§ PROBLEM DETAILS
Write the listing below out again exactly, dropping the images.
>> BEGIN SOURCE DATA
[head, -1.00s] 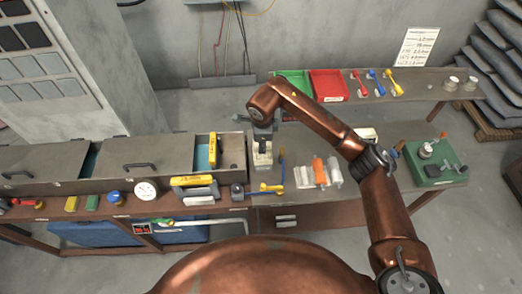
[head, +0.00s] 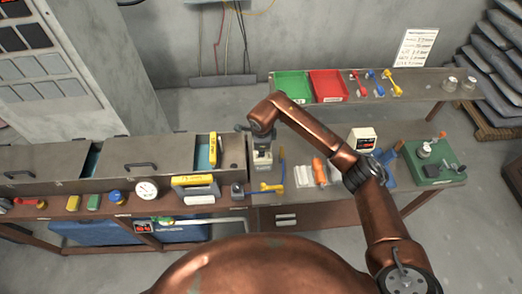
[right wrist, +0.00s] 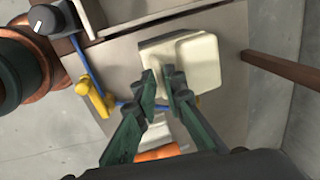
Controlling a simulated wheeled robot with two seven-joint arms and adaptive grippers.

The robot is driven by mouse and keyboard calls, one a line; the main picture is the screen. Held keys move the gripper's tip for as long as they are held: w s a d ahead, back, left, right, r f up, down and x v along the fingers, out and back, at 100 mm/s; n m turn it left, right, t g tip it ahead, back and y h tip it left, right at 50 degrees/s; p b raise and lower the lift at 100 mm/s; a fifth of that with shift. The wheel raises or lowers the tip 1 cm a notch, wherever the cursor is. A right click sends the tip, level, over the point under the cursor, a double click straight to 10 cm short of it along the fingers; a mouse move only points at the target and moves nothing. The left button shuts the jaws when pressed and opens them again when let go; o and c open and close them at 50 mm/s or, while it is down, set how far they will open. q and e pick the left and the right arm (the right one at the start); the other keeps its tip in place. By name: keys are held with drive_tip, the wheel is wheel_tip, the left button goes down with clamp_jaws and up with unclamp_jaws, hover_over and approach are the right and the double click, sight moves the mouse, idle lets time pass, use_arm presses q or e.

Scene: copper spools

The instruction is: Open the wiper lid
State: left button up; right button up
>> END SOURCE DATA
§ PROBLEM SOLUTION
[head, -1.00s] 
[head, +0.00s] 
[right wrist, +0.00s] 
Controlling a simulated wheeled robot with two seven-joint arms and adaptive grippers.

The robot is driven by mouse and keyboard calls, one a line; the main picture is the screen. Held keys move the gripper's tip for as long as they are held: w s a d ahead, back, left, right, r f up, down and x v along the fingers, out and back, at 100 mm/s; n m turn it left, right, t g tip it ahead, back and y h tip it left, right at 50 degrees/s; p b raise and lower the lift at 100 mm/s; a fifth of that with shift. The wheel raises or lowers the tip 1 cm a notch, wherever the cursor is. A right click sends the tip, level, over the point under the cursor, a double click straight to 10 cm short of it along the fingers; a mouse move only points at the target and moves nothing. The left button shuts the jaws when pressed and opens them again when let go; o and c open and close them at 50 mm/s or, while it is down, set how far they will open. q and e pick the left and the right arm (the right one at the start); the other keeps its tip in place. By name: keys are held with drive_tip, the wheel is wheel_tip, the left button goes down with clamp_jaws and up with unclamp_jaws, hover_over and approach are the right and the double click, sight moves the mouse, idle lets time pass, use_arm presses q or e.

Scene: copper spools

The instruction is: Open the wiper lid
State: left button up; right button up

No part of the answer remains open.